--- Begin ---

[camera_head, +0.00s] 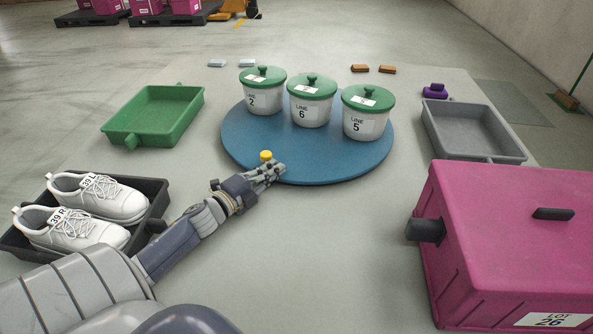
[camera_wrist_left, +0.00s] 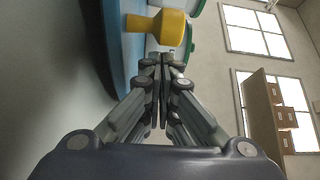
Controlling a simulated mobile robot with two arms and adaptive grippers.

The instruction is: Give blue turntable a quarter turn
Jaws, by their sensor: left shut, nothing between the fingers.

--- End ---
--- Begin ---

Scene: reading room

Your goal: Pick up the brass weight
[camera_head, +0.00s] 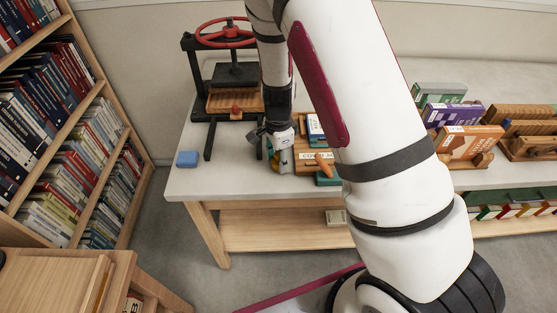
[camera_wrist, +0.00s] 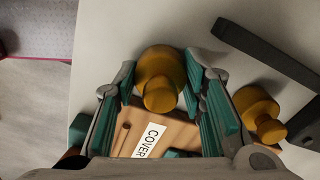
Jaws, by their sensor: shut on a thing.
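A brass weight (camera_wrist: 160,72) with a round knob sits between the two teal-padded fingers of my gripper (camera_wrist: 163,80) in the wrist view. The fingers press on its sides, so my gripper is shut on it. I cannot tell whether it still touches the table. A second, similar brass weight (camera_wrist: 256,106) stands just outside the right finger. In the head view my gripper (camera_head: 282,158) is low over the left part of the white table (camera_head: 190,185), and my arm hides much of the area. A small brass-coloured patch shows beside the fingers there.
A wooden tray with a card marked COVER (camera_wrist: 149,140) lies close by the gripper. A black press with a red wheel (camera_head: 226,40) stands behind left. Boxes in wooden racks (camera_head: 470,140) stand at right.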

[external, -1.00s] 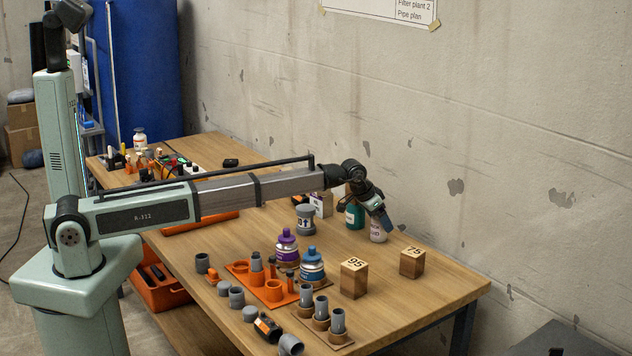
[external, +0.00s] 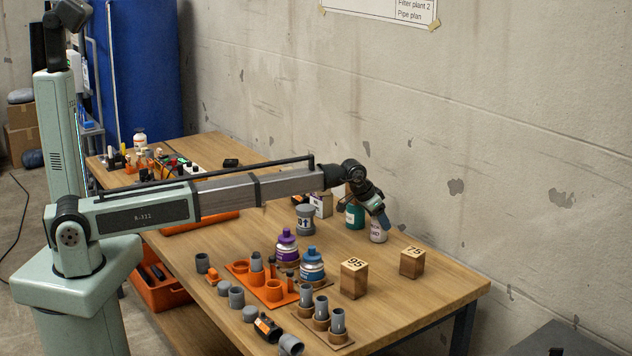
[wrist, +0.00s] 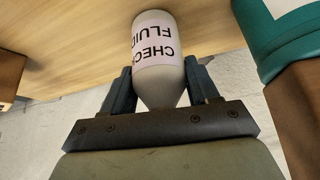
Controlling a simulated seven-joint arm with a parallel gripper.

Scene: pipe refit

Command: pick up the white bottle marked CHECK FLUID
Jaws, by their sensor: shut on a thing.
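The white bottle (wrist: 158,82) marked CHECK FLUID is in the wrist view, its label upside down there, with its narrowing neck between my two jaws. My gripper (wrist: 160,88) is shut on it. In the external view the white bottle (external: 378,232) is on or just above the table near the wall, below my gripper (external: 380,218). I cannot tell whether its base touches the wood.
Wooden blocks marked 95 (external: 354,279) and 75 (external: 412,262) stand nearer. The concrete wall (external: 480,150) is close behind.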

--- End ---

Problem: Copy each line of the listing that contains the string "simulated".

Exercise output:
Controlling a simulated mobile robot with two arms and adaptive grippers.
Controlling a simulated seven-joint arm with a parallel gripper.

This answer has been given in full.